ECtHR: No violation of Article 6 in Gilligan v Ireland
In its judgment in the case of Gilligan v Ireland, the European Court of Human Rights has unanimously held that there had been no violation of Article 6 (right to a fair trial within a reasonable time) of the European Convention on Human Rights.
The case concerned the length of several sets of proceedings related to the seizure of the applicants’ properties under the Proceeds of Crime Act 1996, which had included multiple legal stratagems by them within a range of proceedings back and forth across two levels of jurisdiction.
The court found in particular that the delays had mainly been down to the applicants’ wrong-headed legal tactics, which seemed more designed to frustrate and delay the proceedings before the domestic courts than to reach a conclusion.
The applicants’ main complaints had concerned the fairness of the proceedings and the deprivation of their property (Article 1 of Protocol No. 1 to the Convention) but these had been rejected as inadmissible in a single-judge decision in 2018. The application was lodged with the European Court of Human Rights on 26 July 2017.
Judgment was given by Mārtiņš Mits (Latvia), President, Síofra O’Leary (Ireland), Lətif Hüseynov (Azerbaijan) and Martina Keller, Deputy Section Registrar.
The court noted that the proceedings in question had not been linear, but instead had been a succession of phases with numerous procedural – and often repetitive – steps. As indicated by the Government, there had been seven separate originating proceedings, over 88 separate applications, leading to 14 separate reasoned judgments and 29 appeals. It noted that the applicants had been among the first people to be targeted under the relevant legislation, which would have posed a challenge for the domestic courts, including needing clarifications from the Supreme Court. The court agreed with the domestic courts that the applicants’ objectives could have been achieved in a more straightforward manner. Instead, they had wasted time with wrongheaded procedural tactics.
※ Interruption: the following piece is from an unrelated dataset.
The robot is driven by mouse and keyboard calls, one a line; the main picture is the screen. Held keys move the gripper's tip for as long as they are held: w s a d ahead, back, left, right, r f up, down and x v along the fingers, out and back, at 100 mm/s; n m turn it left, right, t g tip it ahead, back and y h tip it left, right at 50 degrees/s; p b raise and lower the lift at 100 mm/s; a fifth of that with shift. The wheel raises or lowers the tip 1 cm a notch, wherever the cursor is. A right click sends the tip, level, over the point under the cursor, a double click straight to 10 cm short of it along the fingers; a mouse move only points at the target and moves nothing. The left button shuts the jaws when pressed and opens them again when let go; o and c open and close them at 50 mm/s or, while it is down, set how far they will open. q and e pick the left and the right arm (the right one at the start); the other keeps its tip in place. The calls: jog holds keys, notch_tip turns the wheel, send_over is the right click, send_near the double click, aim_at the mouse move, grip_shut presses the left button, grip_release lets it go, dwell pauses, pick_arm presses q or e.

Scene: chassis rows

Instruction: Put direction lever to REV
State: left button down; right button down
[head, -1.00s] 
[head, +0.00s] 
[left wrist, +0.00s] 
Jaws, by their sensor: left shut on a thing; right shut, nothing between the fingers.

The lengthy time until the applicants had sought relief in the correct form under the Proceeds of Crime Act, fully 12 years after the Criminal Assets Bureau’s initial action, had been down to them.
When they had finally sought to explain the source of the funds used to acquire the properties in question, this evidence had been emphatically rejected by the domestic courts, which had considered the first applicant to be untruthful. The court noted that the applicants had been responsible for several delays in the appeal to the Supreme Court against the High Court judgments of 2011.
The court observed that the authorities had dealt with the matter diligently and without major delays overall. Concerning the proceedings before the Supreme Court, the court noted certain delays, but stated that, having regard to the applicants’ general approach to the litigation, those delays had not contributed to the overall length of proceedings. There had been no logjam of cases concerning the freezing of property suspected of being the proceeds of crime and no systemic delay in their regard.
As the applicants had been permitted to live in the properties during this time, the court adjudged that the length of proceedings had not been unduly prejudicial to them. However, the court strongly emphasised that the stakes in this case could not be considered in isolation from the purpose for which the proceedings had been instituted by the authorities in the first place, namely to freeze and then ultimately to seize assets acquired using the proceeds of serious criminal activity.
The court found that the applicants, through their vexatious delaying tactics, had been responsible for the overall duration of the proceedings, in what the domestic courts had found to be an abuse of process, with the applicants litigating and re-litigating the same issue over and over again. Accordingly, there had been no violation of their rights under this article.
The court was of the view that speeding the proceedings towards a conclusion held little real interest for the applicants. Indeed, their conduct strongly suggested the contrary intention. The court thus held that it would be inappropriate to examine the question of an effective domestic remedy in the domestic legal order in the present case.